Respecting each other’s position

Witoubou Newmai

In any conflict situations, one will continue to perceive the stand of the ‘other’ as tommyrot, as long the parties from both the divides of the situation ‘hesitate’ to come at the dialoguing table to discuss the ‘elephant in the room’. Such a situation seems to have been overwhelming the Nagas and the Meiteis for a long time now over the Naga political issue.

 

Certain groups, at the same time, are continuously and fervently attempting to conceal the whole affair with their much loved two-word phrase ‘peaceful co-existence.’ However, such lofty idealism will not take anyone to progression as long as the principles guiding of both the Nagas and the Meiteis on the ‘peaceful co-existence’ are not elucidated, recognised and discussed over.

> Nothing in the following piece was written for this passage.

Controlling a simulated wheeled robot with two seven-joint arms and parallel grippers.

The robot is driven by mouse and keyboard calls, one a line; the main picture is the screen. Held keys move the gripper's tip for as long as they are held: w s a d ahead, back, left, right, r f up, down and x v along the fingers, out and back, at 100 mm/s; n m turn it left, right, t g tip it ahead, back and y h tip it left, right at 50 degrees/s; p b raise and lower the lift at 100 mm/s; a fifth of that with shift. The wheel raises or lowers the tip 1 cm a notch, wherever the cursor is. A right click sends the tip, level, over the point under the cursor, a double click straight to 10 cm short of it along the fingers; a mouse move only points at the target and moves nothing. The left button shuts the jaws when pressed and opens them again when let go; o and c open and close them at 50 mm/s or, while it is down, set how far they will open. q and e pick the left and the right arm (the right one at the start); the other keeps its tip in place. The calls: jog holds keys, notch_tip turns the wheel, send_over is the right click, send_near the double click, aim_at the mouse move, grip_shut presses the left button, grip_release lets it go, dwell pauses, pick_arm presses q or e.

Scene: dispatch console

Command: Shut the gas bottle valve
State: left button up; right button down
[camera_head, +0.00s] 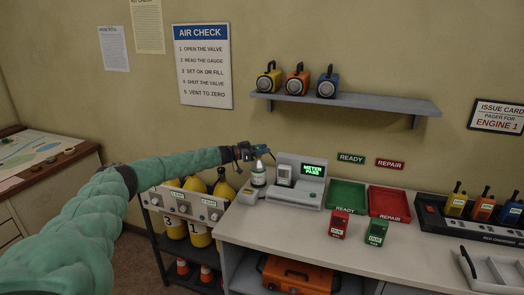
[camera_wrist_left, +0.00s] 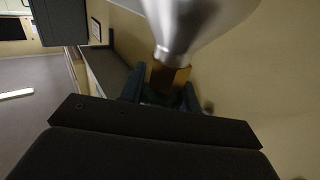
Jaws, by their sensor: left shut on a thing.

Definitely, these principles cannot be the same as the Naga political aspirations.

 

Given this scenario, it is time for the Nagas and the Meiteis to extirpate the inhibitors of such ‘hesitation’ and its sources so that both the sides of the divide can come at the discussing table. Presently, these inhibitors are moderating the situation. In short, the Meiteis and the Nagas must explore to find out if there is any possibility to respect each other’s position.

 

As the days of agitation over the Naga political issue have returned after a lull in the state capital Imphal, both the Meiteis and the Nagas need to consider that “rhetoric has always raised difficulties” (in the words of Noam Chomsky).

 

Spearheaded by the United Committee, Manipur (UCM), All Manipur United Clubs Organisation (AMUCO) and the Committee of Civil Societies of Manipur (CCSK), series of protest are underway saying that the interest of Manipur should not be affected in the event of the settlement of the Naga political issue.

 

“Any resultant formula of the (Naga) peace process must not supersede the voice of all the communities in Manipur. It is apprised that the traditions of organic multi-cultural political interface within the communities in Manipur be respected while instituting peace and development in Manipur…. The provision as provided under the Article 3 that empowers the Parliament of India to alter the boundaries of any state, therefore, must not be applied in the case of a historical political entity like Manipur.” The preceding sentence is the content of joint memorandum of UCM, AMUCO and CCSK submitted to Prime Minister, Narendra Modi a few days back.

 

A nature of such memorandum not only undermines one’s political aspirations but it also creates space to aggravate the situation. So, with a nerve of urgency, dialogue must prevail between the Meiteis and the Nagas at varying levels so that reasons become the basic premise in every endeavour.